** Start of Data segment **

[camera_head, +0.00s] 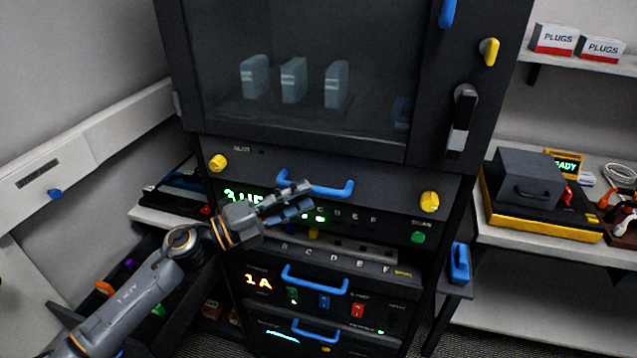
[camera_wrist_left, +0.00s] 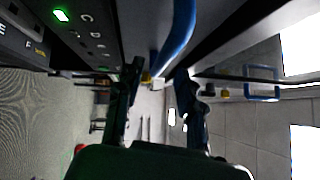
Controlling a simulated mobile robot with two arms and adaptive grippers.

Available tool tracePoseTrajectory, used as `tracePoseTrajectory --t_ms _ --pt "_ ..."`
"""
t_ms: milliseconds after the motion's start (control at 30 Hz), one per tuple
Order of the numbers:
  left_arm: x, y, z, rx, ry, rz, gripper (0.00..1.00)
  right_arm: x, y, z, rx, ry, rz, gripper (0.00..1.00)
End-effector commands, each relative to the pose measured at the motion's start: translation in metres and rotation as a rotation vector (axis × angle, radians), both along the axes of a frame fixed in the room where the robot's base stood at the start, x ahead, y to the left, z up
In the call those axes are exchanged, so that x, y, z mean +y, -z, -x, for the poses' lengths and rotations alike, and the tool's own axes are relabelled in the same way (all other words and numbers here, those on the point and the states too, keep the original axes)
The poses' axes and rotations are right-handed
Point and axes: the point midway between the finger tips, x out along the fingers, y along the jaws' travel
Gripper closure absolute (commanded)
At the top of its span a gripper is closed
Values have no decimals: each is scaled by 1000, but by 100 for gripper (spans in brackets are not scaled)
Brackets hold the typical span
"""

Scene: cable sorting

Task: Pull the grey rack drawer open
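The dark grey rack drawer (camera_head: 380,197) is the panel below the glass door, with a yellow knob at each side and a blue bar handle (camera_head: 335,190). It looks shut. My left gripper (camera_head: 302,197) is in front of this panel, at the left part of the handle. In the left wrist view my gripper's two fingers (camera_wrist_left: 158,75) are apart, and the blue handle (camera_wrist_left: 178,40) runs down toward the gap between their tips. I cannot tell whether they touch it. My right gripper is not in view.
Lower panels with blue handles (camera_head: 315,285) sit beneath. The glass-fronted cabinet (camera_head: 290,60) is above. A shelf at right holds a grey box on a yellow-edged base (camera_head: 545,225). A blue clip-like thing (camera_head: 459,263) is at the rack's right side.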

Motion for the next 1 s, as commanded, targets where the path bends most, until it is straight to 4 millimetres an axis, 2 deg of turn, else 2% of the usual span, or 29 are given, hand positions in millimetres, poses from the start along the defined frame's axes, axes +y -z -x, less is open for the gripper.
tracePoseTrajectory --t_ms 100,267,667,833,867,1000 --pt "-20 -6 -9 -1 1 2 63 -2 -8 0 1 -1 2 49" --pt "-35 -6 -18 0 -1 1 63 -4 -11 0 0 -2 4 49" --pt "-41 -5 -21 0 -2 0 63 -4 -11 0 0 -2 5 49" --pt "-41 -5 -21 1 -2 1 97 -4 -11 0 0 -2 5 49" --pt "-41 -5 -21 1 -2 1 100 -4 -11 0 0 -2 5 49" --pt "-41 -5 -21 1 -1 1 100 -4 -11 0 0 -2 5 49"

** End of Data segment **

- _Objective_
Determine the number of lines in the listing that contain the string "robot". Write that number and nothing else.

- _Answer to this task_
2